There has been widespread speculation that the front office hurt Valentine's ability to run the team by failing to back him when players complained. Luchino insisted Valentine was able to be himself and had the support of his bosses.
"I think he was Bobby V. I think he wanted to be a little careful at the beginning because he stepped into such a difficult situation following the historic collapse last September. That may have urged him to be a little more careful because the situation was so volatile," Lucchino said. "But by and large I believe he felt that he had our support from the beginning. And throughout, we made it clear, publicly and privately, that when a situation was called into question that we were going to deal with the manager issue at the conclusion of the season and not until the conclusion of the season.

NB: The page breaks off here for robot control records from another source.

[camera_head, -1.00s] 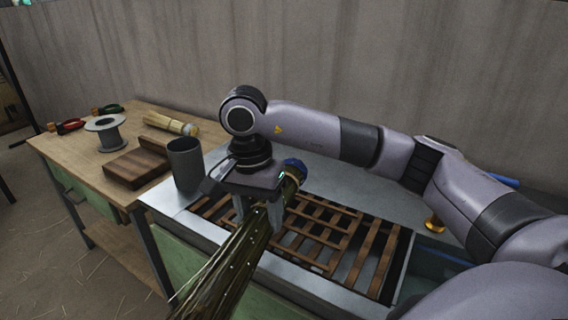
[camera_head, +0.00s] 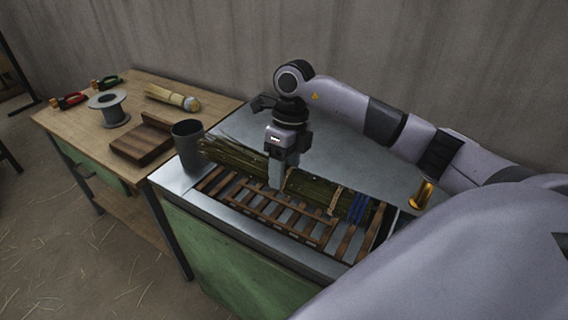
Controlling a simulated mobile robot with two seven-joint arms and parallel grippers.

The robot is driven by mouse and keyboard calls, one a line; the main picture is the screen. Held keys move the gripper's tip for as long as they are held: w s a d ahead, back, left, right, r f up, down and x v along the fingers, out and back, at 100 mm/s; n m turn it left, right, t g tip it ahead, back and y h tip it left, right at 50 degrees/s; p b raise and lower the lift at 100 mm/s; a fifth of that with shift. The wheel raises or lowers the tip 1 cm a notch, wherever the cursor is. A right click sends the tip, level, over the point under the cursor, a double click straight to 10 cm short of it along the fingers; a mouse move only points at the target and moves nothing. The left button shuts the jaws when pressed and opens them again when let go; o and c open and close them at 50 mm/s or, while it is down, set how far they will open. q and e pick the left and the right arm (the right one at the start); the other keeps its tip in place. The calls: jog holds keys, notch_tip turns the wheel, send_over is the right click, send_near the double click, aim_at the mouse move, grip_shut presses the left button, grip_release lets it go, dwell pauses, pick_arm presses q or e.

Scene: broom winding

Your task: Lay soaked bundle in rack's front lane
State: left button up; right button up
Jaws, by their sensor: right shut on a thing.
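The soaked bundle (camera_head: 316,187) is a long dark green-brown sheaf with a blue band near its right end. It lies level, lengthwise along the wooden slatted rack (camera_head: 262,209), over the rack's back part as seen in the head view. My right gripper (camera_head: 277,183) is shut on the bundle near its middle, fingers pointing down. Whether the bundle touches the slats I cannot tell. The nearer slats of the rack are bare. My left gripper is not in view.
A dark grey cup (camera_head: 187,142) stands at the metal bench's left end, close to the bundle's left tip. A brass-coloured object (camera_head: 422,194) stands at the right. The wooden table (camera_head: 88,137) holds a spool (camera_head: 109,110), a wooden block (camera_head: 141,146), a pale bundle (camera_head: 171,97) and pliers (camera_head: 72,101).

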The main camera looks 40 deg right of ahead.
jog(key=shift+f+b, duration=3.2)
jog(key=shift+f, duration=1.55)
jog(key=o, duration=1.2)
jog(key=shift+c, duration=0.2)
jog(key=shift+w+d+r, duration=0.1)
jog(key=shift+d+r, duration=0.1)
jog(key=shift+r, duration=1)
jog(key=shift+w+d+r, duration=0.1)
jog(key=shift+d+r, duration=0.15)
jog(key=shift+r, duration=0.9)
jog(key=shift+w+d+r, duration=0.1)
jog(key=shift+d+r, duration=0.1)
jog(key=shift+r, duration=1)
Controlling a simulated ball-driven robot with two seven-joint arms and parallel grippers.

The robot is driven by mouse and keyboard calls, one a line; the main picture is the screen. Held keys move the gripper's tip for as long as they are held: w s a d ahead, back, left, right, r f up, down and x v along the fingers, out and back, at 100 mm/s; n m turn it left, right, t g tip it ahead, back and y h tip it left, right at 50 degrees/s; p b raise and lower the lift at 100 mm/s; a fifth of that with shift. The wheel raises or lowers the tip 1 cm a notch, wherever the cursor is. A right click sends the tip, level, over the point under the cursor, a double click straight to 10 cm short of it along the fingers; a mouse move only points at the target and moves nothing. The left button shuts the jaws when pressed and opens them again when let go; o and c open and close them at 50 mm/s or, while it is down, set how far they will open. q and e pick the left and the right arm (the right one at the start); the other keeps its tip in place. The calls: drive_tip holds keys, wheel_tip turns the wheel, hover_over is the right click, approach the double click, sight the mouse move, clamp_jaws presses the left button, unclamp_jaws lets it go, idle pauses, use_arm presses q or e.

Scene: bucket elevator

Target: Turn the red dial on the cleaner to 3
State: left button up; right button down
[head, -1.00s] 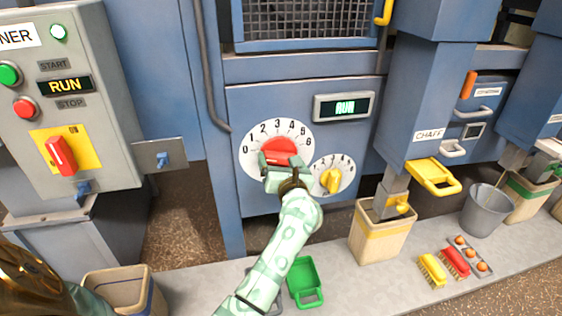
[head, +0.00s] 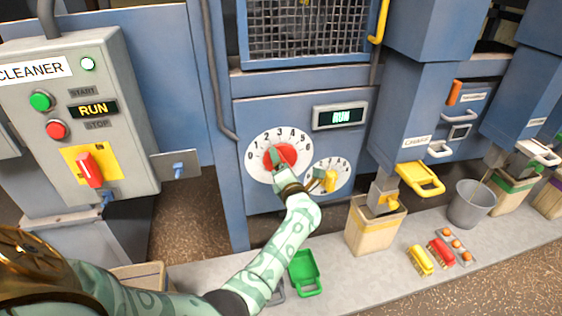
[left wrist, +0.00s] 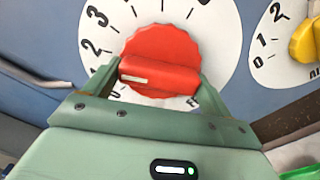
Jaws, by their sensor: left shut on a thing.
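The red dial (head: 288,153) sits on a white round scale (head: 262,141) on the blue front panel of the cleaner. My left gripper (head: 278,167) is at the dial. In the left wrist view, the fingers of the left gripper (left wrist: 158,82) are shut on the raised bar of the red dial (left wrist: 160,45), one at each end. The exact reading cannot be told, as a finger covers part of the scale. My right gripper is not in view.
A yellow dial (head: 330,181) sits close at the lower right of the red one. A lit display (head: 340,116) is above it. The CLEANER box (head: 80,120) stands left. A green scoop (head: 304,272), bins and brushes are on the ledge below.

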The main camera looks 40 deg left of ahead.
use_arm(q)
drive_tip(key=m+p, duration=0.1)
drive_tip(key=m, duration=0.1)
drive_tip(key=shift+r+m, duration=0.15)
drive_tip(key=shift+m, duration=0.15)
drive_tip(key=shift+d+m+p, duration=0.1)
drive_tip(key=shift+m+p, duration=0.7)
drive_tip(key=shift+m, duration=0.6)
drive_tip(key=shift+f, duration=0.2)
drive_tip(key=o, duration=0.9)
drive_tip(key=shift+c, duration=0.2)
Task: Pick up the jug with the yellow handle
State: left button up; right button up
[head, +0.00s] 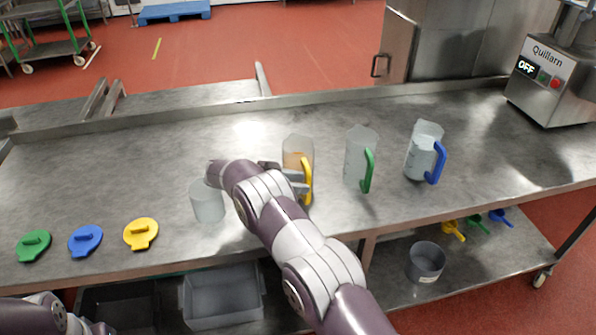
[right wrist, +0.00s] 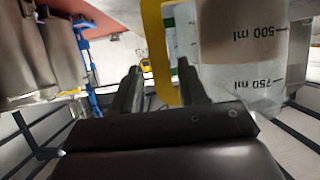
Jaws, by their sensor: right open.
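The jug with the yellow handle (head: 298,147) stands upright on the steel table, with something orange-brown inside; its handle (head: 307,182) faces front right. My right gripper (head: 287,178) is at the jug's front, open, and its wrist hides part of it. In the right wrist view the two fingertips (right wrist: 161,80) stand either side of the yellow handle (right wrist: 154,35), with the marked jug wall (right wrist: 235,70) at the right. Whether a finger touches the handle I cannot tell. Only part of my left arm shows at the lower left of the head view.
A green-handled jug (head: 356,158) and a blue-handled jug (head: 422,152) stand to the right. A clear cup (head: 208,204) is left of my right wrist. Green (head: 33,245), blue (head: 85,240) and yellow (head: 141,233) lids lie at the left. A Quillarn machine (head: 545,85) stands at the right.

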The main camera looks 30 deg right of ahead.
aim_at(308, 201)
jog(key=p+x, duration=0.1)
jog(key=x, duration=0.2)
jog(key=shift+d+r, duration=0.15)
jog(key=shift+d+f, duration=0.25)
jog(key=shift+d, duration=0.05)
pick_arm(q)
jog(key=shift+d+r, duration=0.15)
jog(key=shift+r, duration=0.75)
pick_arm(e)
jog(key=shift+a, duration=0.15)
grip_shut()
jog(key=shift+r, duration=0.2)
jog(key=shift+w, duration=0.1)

"From my point of view, he had my support. Certainly, I was an early advocate for him last offseason. And as he leaves the manager's office today I remain a supporter, someone who sees terrific things in Bobby Valentine, both personally and professionally."
One of the reported instances of front office interference came when Valentine allegedly was admonished for berating a player during spring training.
"No, he was not admonished," Lucchino said, adding: "Some [players] may have thought it was an unusual way to deal with it. But that whole issue [during an early season game] with Will Middlebrooks, I think Bobby handled just fine."
Looking at this year's managerial search as compared to last year's, Lucchino said the key differences are that the team is opening the search earlier and rookie general manager Ben Cherington now has the experience of having gone through the process once already. He also indicated that the shakeup around the team will continue.
"We do think that there are some things that need to be done besides this. This is not the only change that's going to made this offseason," Lucchino said. "There are myriad changes that will be made. We've begun with the megatrade with the Dodgers, with the addition of Jason Varitek, with the supplement to our evaluation process with Eddie Bane, now with the managerial change, there'll be some coaching changes. There will be a host of changes. And there will be some new personnel.
"We believe we have a core of good players, a core of really positive, exciting, hard-nosed players that our fans can embrace. I'm talking about Dustin Pedroia and Jacoby Ellsbury and David Ortiz and Will Middlebrooks, and I could go on and on. There's a core of good players there. But we've got to supplement them, we've got to use free agency, we've got to trade, we've got to do what we can to add to this team to make it stronger and let's hope make it healthier."
Following are more highlights from the interview.
On if the players have a say in who will be hired: "We will talk to our players, of course, the more input we get from players on things, the better. But they do not have a vote in this process. This is not a referendum of players who will tell us who they next manager should be. That, I think, is misguided."
On reports that last offseason the players were told the team would not hire a confrontational manager like Bobby Valentine: "I have no personal knowledge of that. I've heard the same story, that Theo Epstein -- I believe it was, at least that's the story that I've heard -- made that comment while he was here as general manager. But of course the decision was made later than that, after Theo was gone. So, I don't know if he indeed did say something like that or not. You'd probably have to ask him."
On if the team should have reconsidered retaining Terry Francona last year: "I don't want to open old issues except to say Terry was not an option. He told us he was not prepared to manage again in 2012, and we took him at his word. So, no, that alternative was never considered or explored."
On accountability for the struggles this season: "The lack of success that we endured during this terrible 2012 season is a responsibility that's shared by a lot of us, including yours truly, including Ben Cherington and our baseball operations department, including John Henry and Tom Werner representing our ownership. There were enough misjudgments and problems that developed that there's plenty of accountability to pass around."